Links to other material (visualizations, numeric results, software packages, etc.) can also be provided to illustrate or complement the paper.

Entries should focus on demonstrating new potentialities allowed by semantic webs models and technologies; this can be done for example by linking two or more datasets provided in the challenge together (eg international comparisons) and/or linking one or more challenge datasets to other data sources.

While it is permissible to link challenge datasets to data previously analysed by the author, entries will only qualify for the short list if at least one dataset from the challenge makes a central contribution to the demonstration.

Evaluation process

All entries will be evaluated by the same panel comprising professional statisticians as well as experts in semantic web technologies. The evaluation criteria are detailed below.

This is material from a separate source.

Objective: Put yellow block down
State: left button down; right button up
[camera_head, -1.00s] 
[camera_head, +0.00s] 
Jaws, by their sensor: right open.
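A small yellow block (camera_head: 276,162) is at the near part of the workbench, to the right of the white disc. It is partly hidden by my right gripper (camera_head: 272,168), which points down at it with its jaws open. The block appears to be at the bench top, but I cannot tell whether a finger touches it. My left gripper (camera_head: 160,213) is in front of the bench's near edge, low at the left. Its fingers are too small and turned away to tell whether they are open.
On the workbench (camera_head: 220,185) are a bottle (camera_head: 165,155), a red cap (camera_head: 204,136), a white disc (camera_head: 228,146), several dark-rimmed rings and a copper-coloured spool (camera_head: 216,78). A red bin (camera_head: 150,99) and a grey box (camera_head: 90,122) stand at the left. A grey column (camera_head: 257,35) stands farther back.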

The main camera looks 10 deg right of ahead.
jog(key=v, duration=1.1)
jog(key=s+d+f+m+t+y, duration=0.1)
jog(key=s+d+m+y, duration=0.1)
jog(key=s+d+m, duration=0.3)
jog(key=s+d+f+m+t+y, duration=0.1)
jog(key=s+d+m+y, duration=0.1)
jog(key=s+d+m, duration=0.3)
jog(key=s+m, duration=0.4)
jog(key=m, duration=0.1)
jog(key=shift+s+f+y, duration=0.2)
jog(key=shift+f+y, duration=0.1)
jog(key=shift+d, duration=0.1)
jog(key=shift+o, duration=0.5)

An initial assessment based on short paper submissions will decide which entries should be shortlisted to be presented during the workshop. A second assessment will be based on the presentation made during the workshop and select the challenge winner. It is possible for two or more entries to be nominated as joint winners of the prize if their scores are tied.

The following criteria will be applied, both for the paper selection and during the workshop presentation.

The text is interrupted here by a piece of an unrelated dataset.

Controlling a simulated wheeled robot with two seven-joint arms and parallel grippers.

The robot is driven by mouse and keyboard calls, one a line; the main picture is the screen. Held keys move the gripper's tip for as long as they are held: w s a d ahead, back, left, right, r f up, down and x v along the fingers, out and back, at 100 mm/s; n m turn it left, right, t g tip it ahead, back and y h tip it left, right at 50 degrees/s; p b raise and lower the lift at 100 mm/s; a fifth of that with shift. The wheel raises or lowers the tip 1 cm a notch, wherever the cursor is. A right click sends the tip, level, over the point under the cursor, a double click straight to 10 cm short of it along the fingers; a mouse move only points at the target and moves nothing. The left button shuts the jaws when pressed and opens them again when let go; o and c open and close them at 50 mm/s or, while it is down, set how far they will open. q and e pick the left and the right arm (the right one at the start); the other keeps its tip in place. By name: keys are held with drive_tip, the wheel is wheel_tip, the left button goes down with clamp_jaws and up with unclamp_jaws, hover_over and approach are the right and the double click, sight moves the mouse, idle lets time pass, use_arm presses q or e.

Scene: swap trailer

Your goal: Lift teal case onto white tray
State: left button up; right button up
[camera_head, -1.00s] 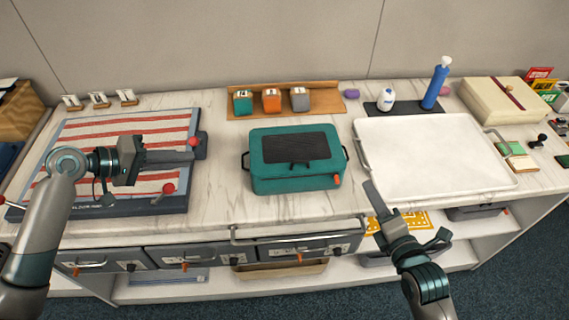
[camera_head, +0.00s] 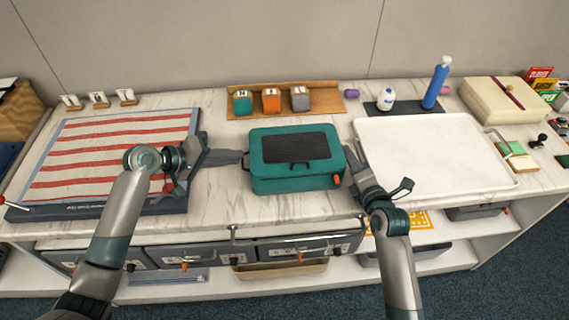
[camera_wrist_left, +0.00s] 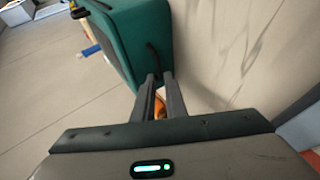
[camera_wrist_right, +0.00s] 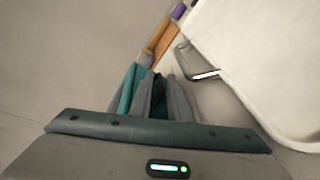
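The teal case (camera_head: 285,177) has a dark grey lid panel and sits on the marble counter, left of the white tray (camera_head: 430,160). My left gripper (camera_head: 236,158) is at the case's left side. In the left wrist view its fingers (camera_wrist_left: 160,90) are a little apart, with their tips at the black side handle (camera_wrist_left: 152,60). My right gripper (camera_head: 358,172) is at the case's right side, by the tray's left edge. In the right wrist view its fingers (camera_wrist_right: 163,90) stand apart with the dark handle (camera_wrist_right: 158,89) between them. I see no firm grip on either handle.
A wooden rack (camera_head: 325,101) with several small boxes stands behind the case. A white bottle (camera_head: 387,99) and a blue bottle (camera_head: 436,83) stand behind the tray. A striped mat (camera_head: 115,150) lies at left. The tray is empty, with a metal handle (camera_head: 497,141) at right.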

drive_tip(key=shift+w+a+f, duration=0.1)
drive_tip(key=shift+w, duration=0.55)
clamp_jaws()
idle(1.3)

Demonstration of practical added value from applying semantic technologies to use of statistics: Entries should provide a compelling practical illustration of the value that can be realized from applying semantic technologies to statistics. It is sufficient for entries to simply clearly and convincingly demonstrate the potential of the approach, it is not essential that the specific statistical conclusions which can be drawn from the work deliver new and profound insights and correlations.; This criterion will have a 50% weight in the evaluation.
Originality/Innovation: Entries should aim to provide fresh insight into how semantic technologies can be applied to data and the value added.; Entries which simply apply well established techniques and/or demonstrate commonly reached conclusions, but in regard to the challenge data rather than some other data, will not score highly on this criterion.; This criterion is not intended to discourage well-established techniques being applied. The aim, however, should be to demonstrate some new and specific insight through applying them.; This criterion will have a 25% weight in the evaluation.
Presentation of results: Results should be presented in a professional and engaging manner. Innovative approaches to presenting or illustrating results are welcomed, as long as they engage and educate the audience. The presentation should be fit for the audience, which will include professional statisticians in addition to experts in semantic technologies.

Data

Australia

The 2011 Census data being contributed to the challenge was extracted in SDMX-ML format via the publicly accessible TableBuilder application which is made available by the Australian Bureau of Statistics (ABS). The content was then transformed, using an experimental process, to the RDF Data Cube Vocabulary format.

Three datasets are provided. Each dataset provides population counts by Sex by Age (grouped) by Labour Force Status (grouped) for different levels of Geography

State/Territories [9 regions]
Statistical Area Level 4 (SA4) [106 regions]
Statistical Area Level 3 (SA3) [351 regions]

Australia’s statistical geography is explained fully in the Australian Statistical Geography Standard (ASGS).

Files containing the data structure definition and the code lists are provided together with the data files in this archive. All use Turtle notation. A detailed documentation is available here.

France

In connexion with the SemStats 2013 challenge, the French National Statistical Institute (Insee) publishes in RDF a selection of statistical results from the Population Census. These results concern population estimates as of January 1, 2010 by fine-grained geographic areas, age, sex and activity status. The data will be structured according to the Data Cube vocabulary and available with their data structure definitions and codes lists on Insee’s web site as 7z-zipped Turtle files.

The data and associated documentation are available from this page.